Se há 50 anos atrás os ecologistas e ambientalistas genuínos eram primeiro ignorados, depois ridicularizados, depois copiados mas superficialmente muitas vezes, hoje a defesa dos valores naturais, ecológicos, ambientais, dos solos, das águas e da qualidade do ar tem que ser feita denunciando os falsos profetas «verdes» que pintam dessa cor a sua imagem e encontram uma crítica séria, a que procuram fugir ou que tentam confundir, por parte daqueles que desde o início defenderam as autênticas «energias verdes».
Um debate que ainda não foi feito a fundo, mas que está cada vez mais na ordem do dia. ▲
Colocado em 20 de janeiro de 2021
Rui Padraia
A carnificina na Azambuja e a falácia energética solar
As ameaças que pendem sobre a humanidade e as catástrofes que já se verificam e que podem ainda acontecer têm a ver com a destruição contínua das condições de vida na Terra e a contaminação das suas fontes, o ar, a água e o solo, de que depende a humanidade e todas as restantes espécies, animais e vegetais.
Em comunicado (11 de janeiro de 2021) , no qual se alude à recente chacina de meio milhar de animais de grande porte na herdade Torrebela, na Azambuja, a Quercus – Associação Nacional de Conservação da Natureza refletia sobre esse acontecimento e relacionava-o com um megaprojeto de parque solar para produção de energia elétrica de origem fotovoltaica para aquele local previsto. O comunicado é extenso e merece bem uma leitura atenta. Queremos aqui focar sobretudo um princípio nele perfilhado: a produção fotovoltaica deve ser feita evitando a instalação no solo.

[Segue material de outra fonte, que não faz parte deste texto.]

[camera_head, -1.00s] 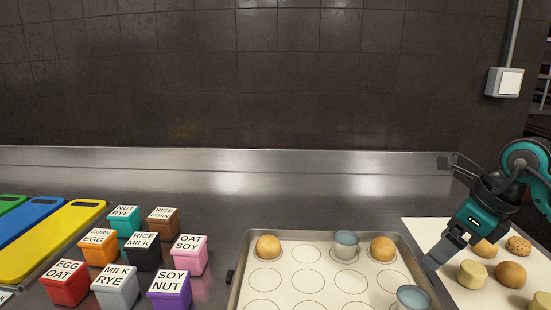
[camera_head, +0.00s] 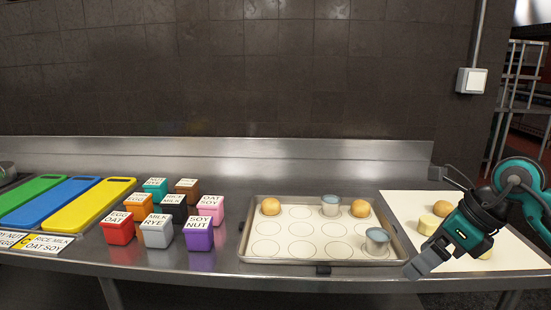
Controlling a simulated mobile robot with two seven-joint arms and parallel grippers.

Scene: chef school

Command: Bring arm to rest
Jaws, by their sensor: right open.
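My right gripper (camera_head: 424,217) is on the right side of the head view, open and empty. It is above the steel counter, between the baking tray (camera_head: 262,201) and the white sheet (camera_head: 515,254). Its arm comes in from the right edge. It hides part of the white sheet and some of the dough pieces there. My left gripper does not show.
Round brown buns (camera_head: 270,206) and two metal cups (camera_head: 376,241) stand on the tray. Several labelled colored boxes (camera_head: 198,235) stand left of it. Green, blue and yellow boards (camera_head: 90,207) lie at the far left. A dark tiled wall (camera_head: 240,70) stands behind.

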É um princípio de aplaudir. Deveria no entanto ir mais longe: o solo já produz energia solar através da vegetação, incluindo na agricultura e na floresta biodiversa e nativa sobretudo. Por isso, destruir ou impedir essa capacidade do solo a favor da produção de eletricidade é absurdo. A não ser em solos que já não possuam qualquer capacidade de produzir vegetação, o que é muito raro, se é que existe, pois até os solos degradados podem ser recuperados para esse fim.

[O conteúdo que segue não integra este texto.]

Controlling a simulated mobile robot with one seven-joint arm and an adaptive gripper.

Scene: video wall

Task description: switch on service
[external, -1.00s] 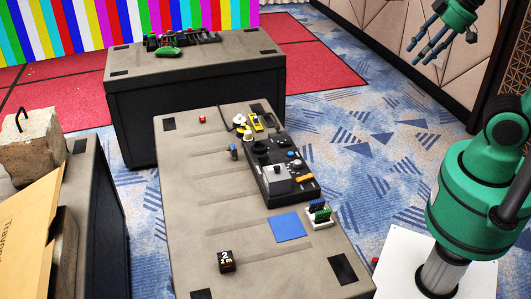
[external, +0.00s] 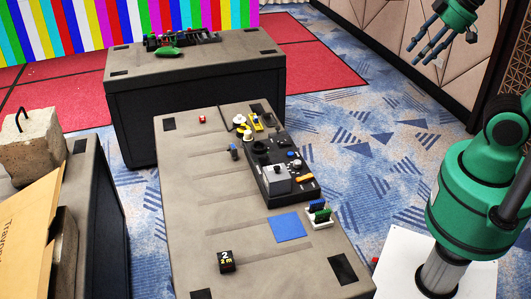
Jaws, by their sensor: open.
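A black control panel (external: 268,180) lies on the near grey table (external: 200,222), right of the table's middle. It carries a grey box (external: 276,178), dark round knobs, a blue knob (external: 290,154) and an orange piece (external: 304,178). Which of these is the service switch I cannot tell; labels are too small to read. My gripper (external: 430,56) hangs at the top right, over the carpet and well apart from the panel. Its dark fingers are spread, open and empty.
Near the panel are yellow items (external: 256,123), a small red block (external: 202,119), a blue square (external: 287,227), a small rack (external: 319,216) and a black cube (external: 226,261). A second table (external: 195,60) stands behind; a concrete block (external: 32,145) is at left.

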A produção de eletricidade pela energia solar sob formas supostamente «limpas» tem vindo a constituir uma ameaça aos valores ambientais. Ela é sem dúvida a forma de produção de energia mais promissora, mas não se vier para substituir os combustíveis fósseis mantendo os mesmos defeitos que caraterizam a exploração destes últimos: o gigantismo, a centralização e concentração, ao serviço de uma economia de consumismo, de desperdício e de contaminação ambiental.
Se a energia solar é ou pode ser um elemento para uma via de salvação, caso siga a via dos parques megalómenos em terrenos preciosos para a produção alimentar e para funções ecológicas fundamentais por meio da reconstituição da floresta nativa, corre o risco de tornar-se afinal mais uma das causas que abrem o caminho ao colapso dos sistemas que suportam a vida. ▲
O comentário e o temor do texto de José Carlos Marques são lúcidos.
Há uma certa atitude inebriante perante a possibilidade de o mundo poder dispor a seu bel prazer de uma energia verde e amiga do ambiente, mantendo estilos de vida cada vez mais dependentes da energia. Tal é uma falácia. No mundo real não há, infelizmente, contos de fadas. Nada é inócuo e tudo tem o seu preço.
Uma análise séria e crítica das vantagens e desvantagens da adopção de novas energias independentes dos combustíveis fósseis é imprescindível. A utilização da chamada energia verde obriga à procura de outros recursos geológicos, especialmente metais raros mas não só, os quais irão implicar (e implicam já!) degradação paisagística de outras áreas, poluição e contaminação de solos e águas, geralmente em países terceiros (longe da vista!), quase sempre pobres ou em vias de desenvolvimento e com governos corruptos.
Energias limpas? Hidroeléctrica, com seus impactes? Fusão nuclear, ainda longe no horizonte tecnológico? Cisão nuclear que ainda continua a levantar sérias objecções do ponto de vista ambiental e a apresentar graves riscos para a vida especialmente perante acidentes naturais ou antrópicos?
O que é necessário estimular nas novas gerações é a consciência de que um futuro mais equilibrado implica uma sociedade mais desprendida do poder da energia, a qual está subjacente aos avanços tecnológicos que permitem no quotidiano cada vez mais conforto mas, também, dependência e obsolescência.
E esse é o maior desafio – convencer as novas gerações a prescindirem de muito daquilo que a nossa usou… e de que abusou.